Bang Noorca adalah sosok redaktur eksekutif yang berperan penting di belakang layar dalam mengemas sebuah isu dari yang biasa-biasa saja menjadi sebuah berita yang luar biasa dengan bahasa khas: enak dibaca dan perlu.

Keluarga Massardi adalah keluarga wartawan, sastrawan, dan pemerhati dunia perfilman. Sejak era Presiden Gus Dur kita pernah mengenal namanya Adjie M Massardi. Ia adalah adik kandung Noorca M Massardi yang pernah menjadi juru bicara Gus Dur.

Kita juga mengenal Yudhistira M Massardi juga wartawan dan sastrawan yang baru saja wafat April 2024 lalu tidak lain adalah kembaran Noorca Massardi.

Pertemuan saya bersama wartawan senior kelahiran Subang, Jawa Barat, berusia 70 di Kota Ambon hari itu mengingatkan saya 28 tahun lalu saat kali pertama kami bertemu di Kota Makassar.

Ini awal perjumpaan saya bersama mantan wartawan yang pernah mewawancarai Presiden Iran Ayatullah Rohullah Khomeini itu saat ia menjadi pembicara tentang media massa yang diselenggarakan Lembaga Informasi dan Media Massa (ELSIM) Makassar yang dibidani oleh Prof Hamid Awaluddin, Prof Aidir Amin Daud, DR.Syukriansyah S Latief, SH, MH, Dr.Abraham Samad, dan Dr.Syukriansyah S Latief, SH, MH.

Sejak pertemuan itu kami tidak lagi berjumpa. “Itulah pertemuan pertama dan terakhir.

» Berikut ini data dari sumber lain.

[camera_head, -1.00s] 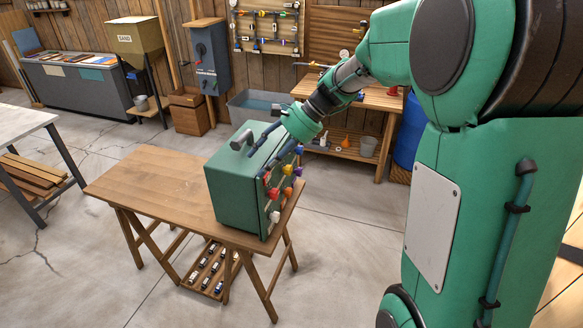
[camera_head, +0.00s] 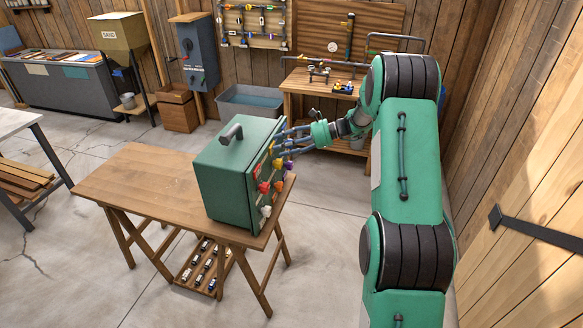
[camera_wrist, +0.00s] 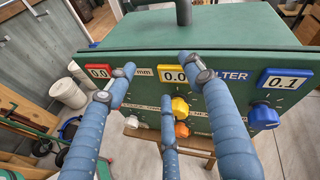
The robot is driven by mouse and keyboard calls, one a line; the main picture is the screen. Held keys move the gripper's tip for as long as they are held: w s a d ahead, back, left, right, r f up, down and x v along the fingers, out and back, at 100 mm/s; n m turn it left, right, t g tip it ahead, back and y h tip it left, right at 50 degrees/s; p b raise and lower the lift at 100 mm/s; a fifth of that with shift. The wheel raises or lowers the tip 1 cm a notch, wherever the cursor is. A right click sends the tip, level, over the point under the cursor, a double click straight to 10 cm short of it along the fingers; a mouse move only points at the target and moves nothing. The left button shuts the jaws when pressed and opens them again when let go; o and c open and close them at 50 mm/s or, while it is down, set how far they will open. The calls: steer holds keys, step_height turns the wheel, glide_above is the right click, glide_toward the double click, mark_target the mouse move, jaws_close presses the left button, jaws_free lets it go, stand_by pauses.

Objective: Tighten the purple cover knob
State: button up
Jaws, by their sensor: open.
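A green box (camera_head: 222,188) with a dark top handle stands on the wooden table; the same box shows in the wrist view (camera_wrist: 240,30). A small purple knob (camera_head: 288,165) shows on its knobbed face in the head view. I cannot make it out in the wrist view. My gripper (camera_head: 279,143) is open and empty, its blue fingers pointing at the upper part of that face. In the wrist view my gripper (camera_wrist: 160,78) spreads over the numbered labels. A yellow knob (camera_wrist: 180,106) is near the lower finger, with an orange knob (camera_wrist: 182,130) below it.
A blue knob (camera_wrist: 265,114) is at the right of the face. Red (camera_head: 264,187) and white (camera_head: 265,211) knobs also stick out. The wooden table (camera_head: 140,182) has bare top to the left. A workbench (camera_head: 300,88) stands behind.

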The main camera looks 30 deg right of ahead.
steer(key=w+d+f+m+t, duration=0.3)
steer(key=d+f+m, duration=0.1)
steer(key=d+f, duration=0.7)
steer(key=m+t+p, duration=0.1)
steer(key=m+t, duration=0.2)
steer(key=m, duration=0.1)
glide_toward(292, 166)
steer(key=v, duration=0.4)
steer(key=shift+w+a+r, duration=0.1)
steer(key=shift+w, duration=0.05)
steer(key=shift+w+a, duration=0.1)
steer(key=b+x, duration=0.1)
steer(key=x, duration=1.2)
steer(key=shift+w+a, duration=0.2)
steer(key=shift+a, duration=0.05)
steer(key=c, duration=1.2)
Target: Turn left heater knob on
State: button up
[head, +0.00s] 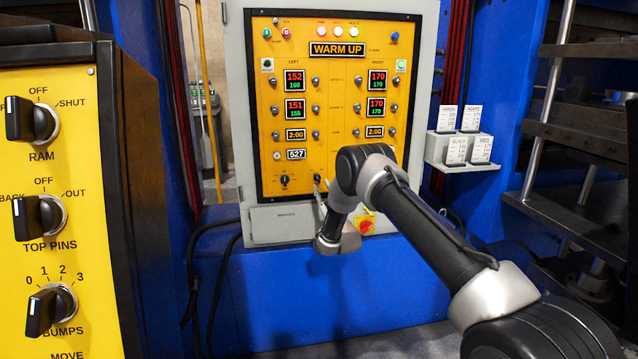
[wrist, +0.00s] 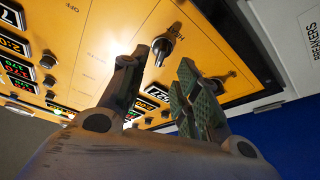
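The yellow control panel (head: 335,90) has LEFT and RIGHT columns. Two black knobs show low on its left half: a left one (head: 284,180) and one nearer the middle (head: 318,178). Their labels are too small to read in the head view, so I cannot tell which is the left heater knob. My gripper (head: 319,194) is just below the middle one. In the wrist view my gripper (wrist: 160,62) is open and empty, its fingers spread towards one knob (wrist: 161,50), apparently not touching it. Another knob (wrist: 214,84) shows beside the right finger.
My arm hides the panel's lower right. A red-and-yellow switch (head: 365,223) sits just below the panel. The grey box below the panel (head: 283,222) also shows in the wrist view, marked BREAKERS (wrist: 300,35). A nearer yellow panel (head: 85,200) with large knobs stands at left.

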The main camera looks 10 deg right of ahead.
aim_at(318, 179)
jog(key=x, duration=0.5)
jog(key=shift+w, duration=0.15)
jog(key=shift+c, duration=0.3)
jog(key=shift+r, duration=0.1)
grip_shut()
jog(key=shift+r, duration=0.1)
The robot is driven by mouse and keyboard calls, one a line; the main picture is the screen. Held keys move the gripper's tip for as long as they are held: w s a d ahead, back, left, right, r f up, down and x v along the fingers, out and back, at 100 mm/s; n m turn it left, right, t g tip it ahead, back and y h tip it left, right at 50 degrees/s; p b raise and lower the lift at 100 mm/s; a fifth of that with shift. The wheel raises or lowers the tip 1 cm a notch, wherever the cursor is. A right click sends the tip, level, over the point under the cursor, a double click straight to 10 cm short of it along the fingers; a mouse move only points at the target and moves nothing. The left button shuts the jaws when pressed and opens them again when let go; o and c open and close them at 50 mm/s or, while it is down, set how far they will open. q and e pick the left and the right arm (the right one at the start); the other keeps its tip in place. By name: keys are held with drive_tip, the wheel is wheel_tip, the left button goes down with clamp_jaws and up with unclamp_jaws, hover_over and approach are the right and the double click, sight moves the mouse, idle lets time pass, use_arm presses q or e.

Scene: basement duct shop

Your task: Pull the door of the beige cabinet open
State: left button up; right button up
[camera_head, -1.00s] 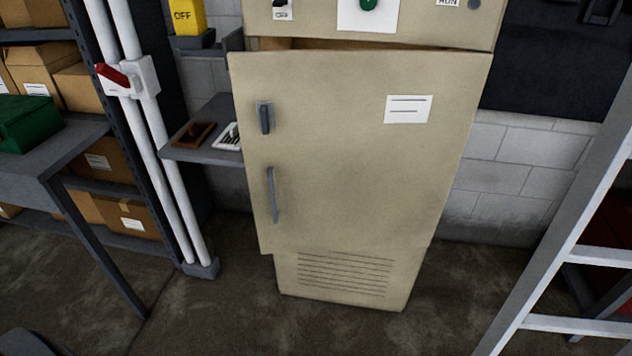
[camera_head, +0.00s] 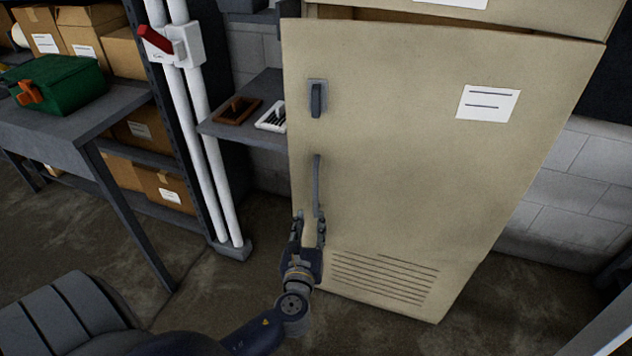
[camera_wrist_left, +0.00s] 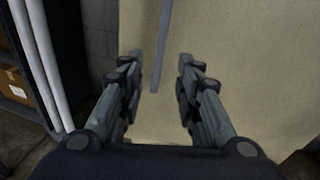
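The beige cabinet door (camera_head: 400,160) fills the middle of the head view. It stands slightly ajar, with a gap along its top edge. A dark latch (camera_head: 317,98) and, below it, a long grey vertical handle (camera_head: 317,183) are on its left side. My left gripper (camera_head: 309,220) is at the handle's lower end, with its fingers apart. In the left wrist view, the handle (camera_wrist_left: 162,45) runs between the open fingertips (camera_wrist_left: 160,62), with space visible on both sides. My right gripper is not in view.
A shelf with a brown tray (camera_head: 237,110) and a white tray (camera_head: 271,117) stands left of the door. White pipes (camera_head: 205,130) and a workbench (camera_head: 70,120) with a green toolbox (camera_head: 55,88) are farther left. Floor is open before the cabinet.

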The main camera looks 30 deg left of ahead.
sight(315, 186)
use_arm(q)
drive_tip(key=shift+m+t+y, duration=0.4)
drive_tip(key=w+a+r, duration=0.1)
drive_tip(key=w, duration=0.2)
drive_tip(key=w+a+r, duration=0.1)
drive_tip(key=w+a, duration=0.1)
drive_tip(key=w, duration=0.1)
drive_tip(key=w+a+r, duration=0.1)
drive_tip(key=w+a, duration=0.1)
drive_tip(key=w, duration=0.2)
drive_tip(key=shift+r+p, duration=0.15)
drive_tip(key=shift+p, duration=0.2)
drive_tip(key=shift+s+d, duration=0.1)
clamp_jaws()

Dan, hari ini pertemuan kedua justeru terjadi di Ambon setelah 28 tahun,” ujar Bang Noorca sebelum membuka acara.

Ia mengaku bangga selama menjadi wartawan hingga di usia 70 tahun ini barulah kali ini ia menginjakkan kaki di Tanah Manise. Selain membuka kegiatan bersama rombongan kami juga melakukan kunjungan wisata ke beberapa objek wisata di Jazirah Leihitu melihat dari dekat Benteng Amsterdam, Gereja Tua, dan Mesjid Tua Wapauwe (peninggalan Kesultanan Jailolo).

Meski sudah lama mendengar dan membaca kisah heroik dari Tanah Maluku tapi baru hari itu ia bisa melihat dari dekat dan merasa bangga tentang kota ini.

Ada dua puisi yang dibacakan oleh Bang Noorca saat membuka acara itu. Puisi pertama berjudul “benteng” dan ditutup puisi kedua dengan topik “ternate”. Dari pembacaan puisinya itu memberi pesan kuat bagaimana kekaguman sang sastrawan ini tentang Maluku.

Saya pun meminta izin Bang Noorca untuk mengutip kedua puisi itu:

“benteng”
noorca m. massardi

berapa benteng harus kubangun.

Di sepanjang pulau ternate untuk menjaga hati dan cintamu.

Yang tumbuh di bawah pohon kenari sementara pantai bukit dan bibirmu.

Menyanyikan cinta hingga tidore berapa dahaga hasratku untukmu Hingga berbatok kelapa tak cukup bagiku bahkan di gamalama dan tolire.

Dengan legenda buaya dan pemangsa dara sementara ombakmu tetap mengalir dalam tenang. Bahkan ketika gempa tiba bertubi dan kapal motor terus melaju.

Mengantarkan cinta yang pulang dan yang pergi lalu kupeluk tubuhmu di bukit fitu. Dan kita berfoto di antara laut dan pegunungan lalu kita menikmati hidangan malam.

Di tenda kuliner di kota rempah akhirnya rambutmu menguapkan pala dan cengkeh.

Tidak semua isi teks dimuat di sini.